See Inflation, Recession Fears Have Some Holiday Shoppers Trading Down by Suzanne Kapner of The WSJ.
One of the shift factors for demand is the price of substitutes. For example, when the price of pens increases, the demand for pencils will increase.
Excerpts:
"Seventy-two percent of consumers plan to look for less expensive alternatives this holiday season as a result of inflation, according to a survey of 2,200 U.S. adults by Morning Consult, a research company.
With inflation at a four-decade high, consumers have been trading down to less-expensive groceries and other necessities for the better part of this year. Now, with the stock-market plunge of recent months further eroding the wealth of middle- and higher-income households, the penny-pinching is extending to more discretionary purchases."
"U.S. consumers slowed their spending on luxury goods in recent months, according to credit-card data from Mastercard Inc., Citigroup Inc. and BofA Securities Inc. Spending over the summer and into September fell from the same period a year earlier, after posting double-digit percentage gains for most of the past two years.
Thomas Chauvet, who heads Citi’s Europe luxury goods equity research, said the slowdown was driven by a deceleration in transaction values, suggesting that even affluent consumers are trading down. According to BofA Securities, middle-income consumers, those making $50,000 to $125,000, slowed their spending the most.
Marc Metrick, chief executive of Saks, the online platform of the Saks Fifth Avenue brand, said customers with household incomes of about $100,000 are still spending but at a slower rate.
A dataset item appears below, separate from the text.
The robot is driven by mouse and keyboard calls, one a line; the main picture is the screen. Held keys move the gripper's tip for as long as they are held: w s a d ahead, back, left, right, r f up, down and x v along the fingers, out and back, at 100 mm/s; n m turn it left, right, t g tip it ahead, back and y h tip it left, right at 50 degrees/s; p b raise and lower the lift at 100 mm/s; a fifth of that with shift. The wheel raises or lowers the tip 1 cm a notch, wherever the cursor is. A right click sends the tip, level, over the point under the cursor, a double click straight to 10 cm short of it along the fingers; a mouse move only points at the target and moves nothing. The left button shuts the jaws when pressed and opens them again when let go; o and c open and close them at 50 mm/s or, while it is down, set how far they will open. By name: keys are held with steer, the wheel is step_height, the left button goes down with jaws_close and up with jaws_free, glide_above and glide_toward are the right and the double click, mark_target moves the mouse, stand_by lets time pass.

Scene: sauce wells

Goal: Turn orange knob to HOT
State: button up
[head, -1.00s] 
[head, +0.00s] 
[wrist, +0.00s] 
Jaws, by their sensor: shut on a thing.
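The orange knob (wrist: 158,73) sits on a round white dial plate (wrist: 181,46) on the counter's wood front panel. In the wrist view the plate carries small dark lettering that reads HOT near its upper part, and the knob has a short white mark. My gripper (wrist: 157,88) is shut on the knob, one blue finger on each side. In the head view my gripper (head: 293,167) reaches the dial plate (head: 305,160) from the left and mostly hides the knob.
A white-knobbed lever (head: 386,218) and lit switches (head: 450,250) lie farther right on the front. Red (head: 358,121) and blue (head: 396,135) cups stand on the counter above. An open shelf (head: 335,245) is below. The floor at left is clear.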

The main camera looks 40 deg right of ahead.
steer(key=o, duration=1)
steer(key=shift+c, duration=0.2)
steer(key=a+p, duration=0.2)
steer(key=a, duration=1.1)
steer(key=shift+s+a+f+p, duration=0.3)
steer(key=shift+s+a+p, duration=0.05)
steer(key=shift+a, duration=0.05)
These customers spent 20% more at Saks in recent months compared with the same period in 2021, but that is down from the 40% increase during the first six months of this year. As a result, Saks is selling fewer wallets, belts and other items bought by entry-level shoppers. “They are the canary in the coal mine for sentiment at that aspirational level,” Mr. Metrick said."
"Luxury brands have been among the most aggressive in raising prices. HSBC estimates the sector raised prices around 5% since April, on top of an 8% increase starting in September 2021."
2 comments:
And if the price of pencils instead goes up, will cash-strapped people by more pencils (fewer pens)? - the legendary Giffen good.
To talk about Giffen goods, we would need to talk about both substitution effects (what I mention) and income effects. It is possible that the increase in the price of pencils causes your real income to go down.
If pencils are an inferior good, then their demand increases when income goes down (that is, the demand line shifts to the right). To be a Giffen good, this income effect would have to outweigh the substitution effect of the lower price.
At a lower income, you can't afford the better items, so you decide to buy more of the inferior good. So the quantity purchased of the good actually increases when prices rise. This is not going to happen very often in the real world
Wikipedia says "The classic example given by Marshall is of inferior quality staple foods, whose demand is driven by poverty that makes their purchasers unable to afford superior foodstuffs. As the price of the cheap staple rises, they can no longer afford to supplement their diet with better foods, and must consume more of the staple food."
But all I am concentrating on here is the substitution effect. I am assuming that income is held constant when I say that when the price of pens increases, the demand for pencils will increase. Also, there are usually few close substitutes for the Giffen good. We definitely have them here.